• Challenge: Pull out of the data below the stretch of lines bounded by the one containing "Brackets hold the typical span" and the one containing "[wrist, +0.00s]", both bounds included, unchanged.

• Tool calls from robot episodes:
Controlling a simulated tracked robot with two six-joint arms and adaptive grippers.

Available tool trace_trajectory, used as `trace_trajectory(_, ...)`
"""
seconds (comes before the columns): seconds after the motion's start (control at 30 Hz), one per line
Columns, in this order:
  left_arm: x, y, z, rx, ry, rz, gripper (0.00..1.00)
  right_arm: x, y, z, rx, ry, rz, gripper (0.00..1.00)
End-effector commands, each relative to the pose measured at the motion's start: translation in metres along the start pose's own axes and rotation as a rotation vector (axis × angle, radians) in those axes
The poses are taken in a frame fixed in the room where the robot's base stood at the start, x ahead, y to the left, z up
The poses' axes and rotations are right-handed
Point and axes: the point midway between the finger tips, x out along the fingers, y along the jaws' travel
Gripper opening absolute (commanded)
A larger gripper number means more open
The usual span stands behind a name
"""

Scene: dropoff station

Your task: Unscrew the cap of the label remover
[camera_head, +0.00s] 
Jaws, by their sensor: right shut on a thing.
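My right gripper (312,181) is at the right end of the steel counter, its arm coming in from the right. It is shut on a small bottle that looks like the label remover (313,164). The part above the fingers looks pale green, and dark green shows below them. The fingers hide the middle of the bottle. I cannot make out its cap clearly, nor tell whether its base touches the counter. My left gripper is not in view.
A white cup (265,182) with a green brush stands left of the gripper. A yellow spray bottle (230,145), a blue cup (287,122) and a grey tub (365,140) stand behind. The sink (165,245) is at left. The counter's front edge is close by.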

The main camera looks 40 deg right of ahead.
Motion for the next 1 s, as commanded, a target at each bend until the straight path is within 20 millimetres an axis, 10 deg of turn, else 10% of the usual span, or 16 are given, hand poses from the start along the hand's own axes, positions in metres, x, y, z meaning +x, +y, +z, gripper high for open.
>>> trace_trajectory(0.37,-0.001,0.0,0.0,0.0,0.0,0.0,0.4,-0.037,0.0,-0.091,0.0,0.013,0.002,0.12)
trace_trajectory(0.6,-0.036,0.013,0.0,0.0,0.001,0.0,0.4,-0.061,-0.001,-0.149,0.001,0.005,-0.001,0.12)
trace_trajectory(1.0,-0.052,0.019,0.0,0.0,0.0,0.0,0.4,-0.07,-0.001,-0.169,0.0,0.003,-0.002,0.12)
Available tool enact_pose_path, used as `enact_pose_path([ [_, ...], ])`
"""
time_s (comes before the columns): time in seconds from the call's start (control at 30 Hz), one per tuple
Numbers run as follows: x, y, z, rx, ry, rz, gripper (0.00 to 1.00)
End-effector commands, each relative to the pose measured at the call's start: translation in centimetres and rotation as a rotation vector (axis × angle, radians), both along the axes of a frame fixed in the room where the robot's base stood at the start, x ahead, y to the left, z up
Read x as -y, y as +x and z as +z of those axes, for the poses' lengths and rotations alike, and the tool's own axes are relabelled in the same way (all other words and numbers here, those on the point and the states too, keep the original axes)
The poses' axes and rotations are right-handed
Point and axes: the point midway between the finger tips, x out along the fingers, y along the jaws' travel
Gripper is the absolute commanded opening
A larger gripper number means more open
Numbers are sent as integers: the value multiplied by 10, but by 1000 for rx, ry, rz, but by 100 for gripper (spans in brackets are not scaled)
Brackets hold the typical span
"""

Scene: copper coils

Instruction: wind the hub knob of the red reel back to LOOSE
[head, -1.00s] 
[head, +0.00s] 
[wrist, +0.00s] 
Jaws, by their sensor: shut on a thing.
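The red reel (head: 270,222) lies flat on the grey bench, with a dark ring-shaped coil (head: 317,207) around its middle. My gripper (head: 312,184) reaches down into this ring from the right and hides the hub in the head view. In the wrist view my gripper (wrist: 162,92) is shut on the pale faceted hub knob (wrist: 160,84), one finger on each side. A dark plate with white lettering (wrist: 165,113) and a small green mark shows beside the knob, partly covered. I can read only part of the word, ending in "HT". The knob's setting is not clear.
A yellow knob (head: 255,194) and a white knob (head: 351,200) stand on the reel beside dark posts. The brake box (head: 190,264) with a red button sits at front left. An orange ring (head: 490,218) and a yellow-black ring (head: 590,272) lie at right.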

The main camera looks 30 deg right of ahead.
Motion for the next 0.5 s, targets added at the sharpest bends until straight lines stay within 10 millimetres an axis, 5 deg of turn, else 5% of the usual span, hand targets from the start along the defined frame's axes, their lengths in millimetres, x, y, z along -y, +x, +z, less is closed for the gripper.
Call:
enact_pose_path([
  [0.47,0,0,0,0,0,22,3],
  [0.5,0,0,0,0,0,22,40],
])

• Task solution:
Brackets hold the typical span
"""

Scene: copper coils

Instruction: wind the hub knob of the red reel back to LOOSE
[head, -1.00s] 
[head, +0.00s] 
[wrist, +0.00s] 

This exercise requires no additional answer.